From Plastic Waste to Value-Added Chemicals: A Trimetallic MOF Strategy for Electrochemical PET Upcycling

Abstract

Electrocatalytic upcycling of polyethylene terephthalate (PET) plastics into valueadded chemicals provides a sustainable route to simultaneously mitigate plastic pollution and enable energy-efficient chemical synthesis. Herein, we develop a tri-metallic NiMnCo metalorganic framework (NiMnCo-MOF) as a highly efficient electrocatalyst for advanced oxidation of PET-derived ethylene glycol (EG). As compared to pristine Co-MOF, the incorporation of Ni and Mn induces a pronounced morphological evolution, yielding ultrathin, loosely interwoven nanosheet architectures with abundant exposed edges and hierarchical porosity. Additionally, the modulated electronic structure of the metal centers facilitates the significant reduction in charge-transfer resistance and increases the electrochemically active surface area, thereby accelerating reaction kinetics.
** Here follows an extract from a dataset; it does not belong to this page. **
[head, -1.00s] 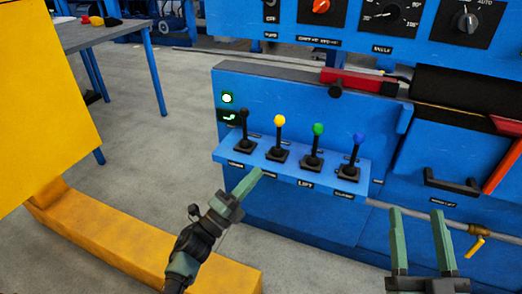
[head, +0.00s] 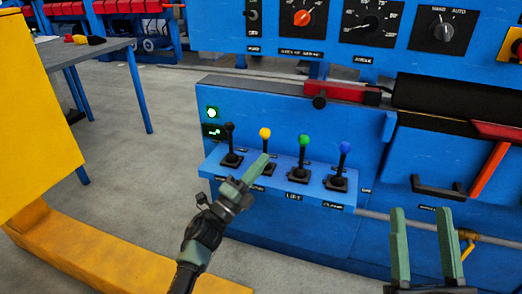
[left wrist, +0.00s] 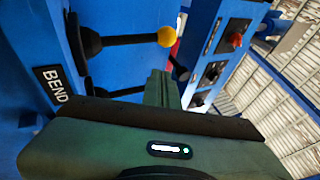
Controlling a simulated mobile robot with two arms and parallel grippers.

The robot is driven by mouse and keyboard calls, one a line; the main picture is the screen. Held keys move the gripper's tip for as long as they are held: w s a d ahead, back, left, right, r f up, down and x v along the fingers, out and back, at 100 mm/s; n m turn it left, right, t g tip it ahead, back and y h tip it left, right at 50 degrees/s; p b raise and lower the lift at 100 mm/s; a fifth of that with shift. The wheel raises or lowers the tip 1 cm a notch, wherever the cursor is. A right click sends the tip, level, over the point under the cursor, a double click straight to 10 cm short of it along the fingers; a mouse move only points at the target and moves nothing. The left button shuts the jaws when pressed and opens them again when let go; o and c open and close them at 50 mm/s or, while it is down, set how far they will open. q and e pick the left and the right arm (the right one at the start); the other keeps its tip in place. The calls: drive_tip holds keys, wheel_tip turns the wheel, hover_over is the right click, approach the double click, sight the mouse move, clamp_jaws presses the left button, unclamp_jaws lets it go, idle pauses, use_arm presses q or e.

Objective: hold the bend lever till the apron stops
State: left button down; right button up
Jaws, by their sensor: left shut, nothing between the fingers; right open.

Consequently, the NiMnCo-MOF offers a Faradaic efficiency of 98% for selective EG-to-formate conversion, demonstrating excellent activity and selectivity under alkaline conditions. Importantly, terephthalate (TPA) recovered from PET hydrolysate is successfully reused as a linker to synthesize Co-MOF, which exhibits electrochemical performance comparable to that of Co-MOF derived from commercial TPA, highlighting the intrinsic recyclability of the catalyst-plastic system. These findings advocate a closed-loop strategy integrating plastic waste valorization, multimetal MOF engineering, and efficient electrochemical conversion, offering fundamental insights for the rational design of advanced catalysts toward sustainable energy and environmental applications.